Estamos na ‘modernidade líquida’!

Nesta era de “modernidade líquida” o futuro não existe, normal é ser
instável e imprevisível. O que sabemos hoje, amanhã não mais servirá. O
conhecimento e os mecanismos evoluem rapidamente e as gráficas nem
conseguem imprimir e nos remeter fisicamente à informação. Tudo é virtual.
Exemplo: editoras e jornais repetem prejuízos em todos países!

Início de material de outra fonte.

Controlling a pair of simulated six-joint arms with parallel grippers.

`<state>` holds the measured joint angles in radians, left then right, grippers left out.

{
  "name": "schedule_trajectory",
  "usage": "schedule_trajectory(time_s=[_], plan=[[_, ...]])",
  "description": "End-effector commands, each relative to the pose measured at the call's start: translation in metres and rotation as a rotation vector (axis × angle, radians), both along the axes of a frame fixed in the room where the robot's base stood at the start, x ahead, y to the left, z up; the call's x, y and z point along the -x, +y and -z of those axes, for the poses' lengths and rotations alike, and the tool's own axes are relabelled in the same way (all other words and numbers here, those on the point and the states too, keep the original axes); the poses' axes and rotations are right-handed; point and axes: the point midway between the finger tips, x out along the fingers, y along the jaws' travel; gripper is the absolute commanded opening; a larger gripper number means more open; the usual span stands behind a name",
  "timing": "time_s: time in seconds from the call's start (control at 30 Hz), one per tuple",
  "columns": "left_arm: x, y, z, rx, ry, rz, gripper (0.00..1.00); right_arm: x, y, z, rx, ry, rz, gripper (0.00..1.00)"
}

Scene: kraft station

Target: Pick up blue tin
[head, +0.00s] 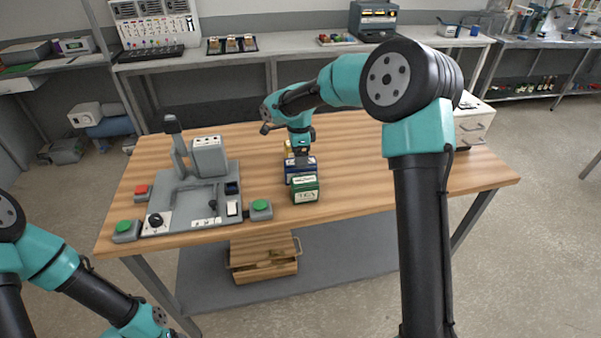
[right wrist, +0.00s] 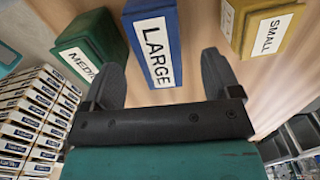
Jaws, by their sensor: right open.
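The blue tin (head: 299,176) stands on the wooden table in the head view, in a row between a green tin (head: 306,190) in front and a yellow tin (head: 288,147) behind. My right gripper (head: 301,156) is above the row, at the blue tin. In the right wrist view the blue tin (right wrist: 165,22), with a white LARGE label, lies between the two open fingers (right wrist: 163,72); they do not hold it. The green tin (right wrist: 88,38) is beside the left finger and the yellow tin (right wrist: 256,10) is up to the right. My left gripper is outside the head view.
A grey machine (head: 190,195) with a lever and green buttons stands on the table's left. A wooden crate (head: 263,270) is on the shelf below. Stacked white boxes (right wrist: 35,110) show at the left of the right wrist view.

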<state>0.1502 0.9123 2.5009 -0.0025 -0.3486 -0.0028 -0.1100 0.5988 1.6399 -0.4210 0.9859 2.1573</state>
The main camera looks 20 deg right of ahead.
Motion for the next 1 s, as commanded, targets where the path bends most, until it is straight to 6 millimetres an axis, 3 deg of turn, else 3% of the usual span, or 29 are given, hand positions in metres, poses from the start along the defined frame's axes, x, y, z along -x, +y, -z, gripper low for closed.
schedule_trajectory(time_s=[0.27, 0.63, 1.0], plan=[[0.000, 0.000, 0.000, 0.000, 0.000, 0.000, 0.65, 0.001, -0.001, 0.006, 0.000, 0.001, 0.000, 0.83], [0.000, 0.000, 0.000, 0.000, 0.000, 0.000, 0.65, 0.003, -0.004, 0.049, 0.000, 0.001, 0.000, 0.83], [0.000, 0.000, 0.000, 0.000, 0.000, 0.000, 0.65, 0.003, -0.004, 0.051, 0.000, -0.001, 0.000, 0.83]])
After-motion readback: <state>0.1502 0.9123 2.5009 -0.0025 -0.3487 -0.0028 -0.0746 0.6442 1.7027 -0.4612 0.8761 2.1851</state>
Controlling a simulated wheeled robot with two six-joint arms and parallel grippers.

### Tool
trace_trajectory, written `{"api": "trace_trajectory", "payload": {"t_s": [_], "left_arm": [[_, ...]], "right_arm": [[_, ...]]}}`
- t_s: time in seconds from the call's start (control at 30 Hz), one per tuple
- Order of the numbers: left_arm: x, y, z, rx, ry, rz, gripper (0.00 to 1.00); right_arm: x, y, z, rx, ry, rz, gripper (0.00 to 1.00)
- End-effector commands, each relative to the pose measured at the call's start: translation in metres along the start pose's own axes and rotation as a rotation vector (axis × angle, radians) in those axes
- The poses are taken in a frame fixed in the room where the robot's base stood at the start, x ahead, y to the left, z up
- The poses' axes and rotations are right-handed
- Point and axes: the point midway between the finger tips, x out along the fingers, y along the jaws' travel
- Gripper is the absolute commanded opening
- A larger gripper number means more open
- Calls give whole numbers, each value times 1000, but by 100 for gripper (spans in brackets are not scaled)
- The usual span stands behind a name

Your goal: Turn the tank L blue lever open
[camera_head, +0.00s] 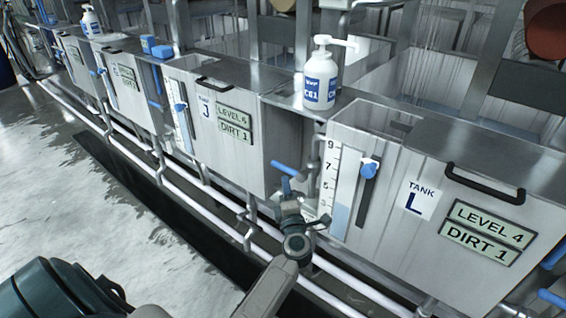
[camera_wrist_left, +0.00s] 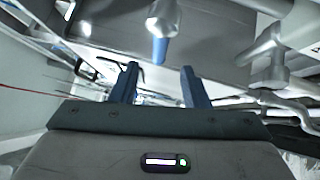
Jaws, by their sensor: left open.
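Tank L (camera_head: 390,235) is a grey steel tank at the right of the head view, with a "TANK L" label and signs reading "LEVEL 4" and "DIRT 1". A blue lever (camera_head: 287,171) sits on the pipework at its left side. In the left wrist view a blue lever end (camera_wrist_left: 160,50) on a metal fitting shows ahead, between the line of the fingers. My left gripper (camera_head: 289,190) is just below the lever in the head view. Its two blue fingers (camera_wrist_left: 160,85) are apart with nothing between them. Whether they touch the lever cannot be told. My right gripper is not in view.
Tank J (camera_head: 215,155) stands left of the lever. A white pump bottle (camera_head: 320,80) stands on the ledge above. A level gauge with a blue slider (camera_head: 369,168) is on tank L's front. White pipes run low along the tanks. The floor (camera_head: 60,190) at left is clear.

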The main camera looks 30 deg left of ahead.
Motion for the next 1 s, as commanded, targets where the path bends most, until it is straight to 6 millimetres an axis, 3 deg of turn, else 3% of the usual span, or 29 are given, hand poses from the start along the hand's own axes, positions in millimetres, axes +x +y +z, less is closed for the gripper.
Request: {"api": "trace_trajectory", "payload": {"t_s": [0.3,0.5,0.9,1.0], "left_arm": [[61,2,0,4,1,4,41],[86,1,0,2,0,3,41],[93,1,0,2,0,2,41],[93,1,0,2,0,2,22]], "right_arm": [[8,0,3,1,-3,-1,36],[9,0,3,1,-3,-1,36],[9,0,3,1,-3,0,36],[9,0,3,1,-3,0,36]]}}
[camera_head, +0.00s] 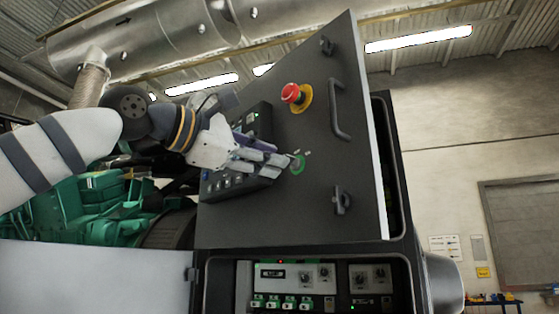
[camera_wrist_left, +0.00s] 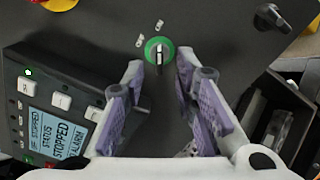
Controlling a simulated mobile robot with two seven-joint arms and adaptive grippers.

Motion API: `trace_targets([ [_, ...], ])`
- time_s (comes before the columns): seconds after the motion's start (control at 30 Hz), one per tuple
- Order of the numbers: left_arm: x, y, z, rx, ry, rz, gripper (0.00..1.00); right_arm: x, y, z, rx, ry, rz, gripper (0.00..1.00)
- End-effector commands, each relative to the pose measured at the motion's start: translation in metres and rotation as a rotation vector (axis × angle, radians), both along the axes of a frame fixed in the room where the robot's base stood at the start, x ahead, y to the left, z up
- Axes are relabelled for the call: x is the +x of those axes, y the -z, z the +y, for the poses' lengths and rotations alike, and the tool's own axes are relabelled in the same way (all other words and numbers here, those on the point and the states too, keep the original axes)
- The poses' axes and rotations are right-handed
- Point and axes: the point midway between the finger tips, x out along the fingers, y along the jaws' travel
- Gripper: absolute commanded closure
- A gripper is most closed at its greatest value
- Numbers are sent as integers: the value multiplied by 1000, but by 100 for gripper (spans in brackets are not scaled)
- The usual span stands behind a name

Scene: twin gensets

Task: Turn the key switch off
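The key switch (camera_head: 298,163) has a green ring and sits on the dark cabinet door. In the left wrist view the key switch (camera_wrist_left: 159,52) shows a black-and-silver knob in the green ring, with two small label plates beside it. My left gripper (camera_head: 285,160) is close to the switch in the head view. In the left wrist view the left gripper (camera_wrist_left: 160,78) is open, its two fingers apart on either side just short of the knob, with nothing between them. I cannot tell from these views whether the fingertips touch the door. My right gripper is not in view.
A control panel (camera_head: 240,155) juts from the door beside my gripper; its screen (camera_wrist_left: 62,127) reads STOPPED. A red emergency stop button (camera_head: 292,94), a handle (camera_head: 339,108) and a latch (camera_head: 341,200) are also on the door. An open lower compartment (camera_head: 310,285) holds breakers.

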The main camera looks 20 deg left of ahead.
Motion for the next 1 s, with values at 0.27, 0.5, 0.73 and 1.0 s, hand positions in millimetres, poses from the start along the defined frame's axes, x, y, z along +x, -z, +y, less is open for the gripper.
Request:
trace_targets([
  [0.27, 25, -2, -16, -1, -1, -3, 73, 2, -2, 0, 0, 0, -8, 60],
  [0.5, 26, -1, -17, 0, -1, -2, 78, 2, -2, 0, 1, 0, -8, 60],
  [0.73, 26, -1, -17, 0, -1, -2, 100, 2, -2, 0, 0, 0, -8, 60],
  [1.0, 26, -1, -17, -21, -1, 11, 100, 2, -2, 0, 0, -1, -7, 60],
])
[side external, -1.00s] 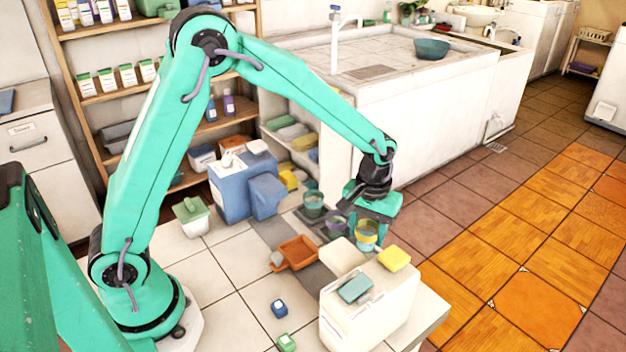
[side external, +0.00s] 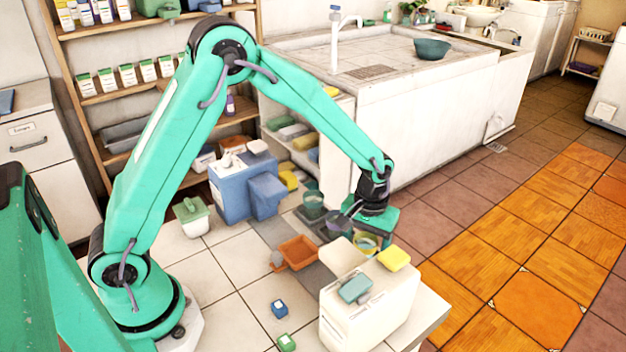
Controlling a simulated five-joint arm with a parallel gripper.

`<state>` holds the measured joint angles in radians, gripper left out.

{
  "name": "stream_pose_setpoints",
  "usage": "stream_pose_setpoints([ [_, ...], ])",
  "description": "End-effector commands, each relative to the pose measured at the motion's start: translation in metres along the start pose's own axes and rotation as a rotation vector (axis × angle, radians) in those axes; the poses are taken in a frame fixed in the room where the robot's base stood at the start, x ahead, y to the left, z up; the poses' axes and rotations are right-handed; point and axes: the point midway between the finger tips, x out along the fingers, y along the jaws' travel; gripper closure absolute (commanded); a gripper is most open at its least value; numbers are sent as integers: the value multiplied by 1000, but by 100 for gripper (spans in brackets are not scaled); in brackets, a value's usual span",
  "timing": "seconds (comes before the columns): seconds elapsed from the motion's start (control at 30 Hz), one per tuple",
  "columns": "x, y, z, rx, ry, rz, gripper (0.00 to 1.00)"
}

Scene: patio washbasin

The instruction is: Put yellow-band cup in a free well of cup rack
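The yellow-band cup (side external: 367,241) is greenish with a yellow band. It shows just behind the white box, which hides its lower part. My gripper (side external: 374,229) points down and is shut on this cup, though its fingertips are largely hidden. The cup rack (side external: 330,232) is dark and low, and stands on the floor left of my gripper. A green cup (side external: 313,203) stands at its far end and a purple-band cup (side external: 334,221) nearer the middle. I cannot tell whether the yellow-band cup's base touches a well.
An orange dustpan-like tray (side external: 298,252) lies left of the rack. A blue container (side external: 243,187) stands behind it.

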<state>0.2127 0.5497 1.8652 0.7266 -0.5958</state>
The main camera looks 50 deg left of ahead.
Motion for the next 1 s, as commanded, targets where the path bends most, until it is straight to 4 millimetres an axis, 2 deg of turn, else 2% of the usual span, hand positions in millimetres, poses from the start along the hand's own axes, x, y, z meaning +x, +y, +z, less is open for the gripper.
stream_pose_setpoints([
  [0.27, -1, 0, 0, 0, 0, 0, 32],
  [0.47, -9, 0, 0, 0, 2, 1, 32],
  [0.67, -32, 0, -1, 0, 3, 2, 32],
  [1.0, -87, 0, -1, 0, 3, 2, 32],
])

Nada está sob controle de nada e ninguém. A realidade deixou de ser sólida
e passível de pressões. A realidade agora é fluídica, como retratou o aclamado
sociólogo Zygmunt Bauman ao criar o conceito de “modernidade líquida”. Se não
compreender isto, a sensação de frustração tomará conta de seu coração. O meu
passado planejado virou história, planos só para amanhã, e amanhã cedo! A tarde
não garanto nada.

Na “modernidade líquida” o coletivo predomina sobre o individual, sem
ideologias e sistemas! Quase de forma caótica e aleatória, o coletivo sobrepõe e
quase nada se faz por completo sozinho, tudo tem partes de cada a um a se
encaixar e sobrepor. Ninguém acaba sendo dono de nada, tudo é de todos! De
preferência gratuito ou barato, acessível sempre!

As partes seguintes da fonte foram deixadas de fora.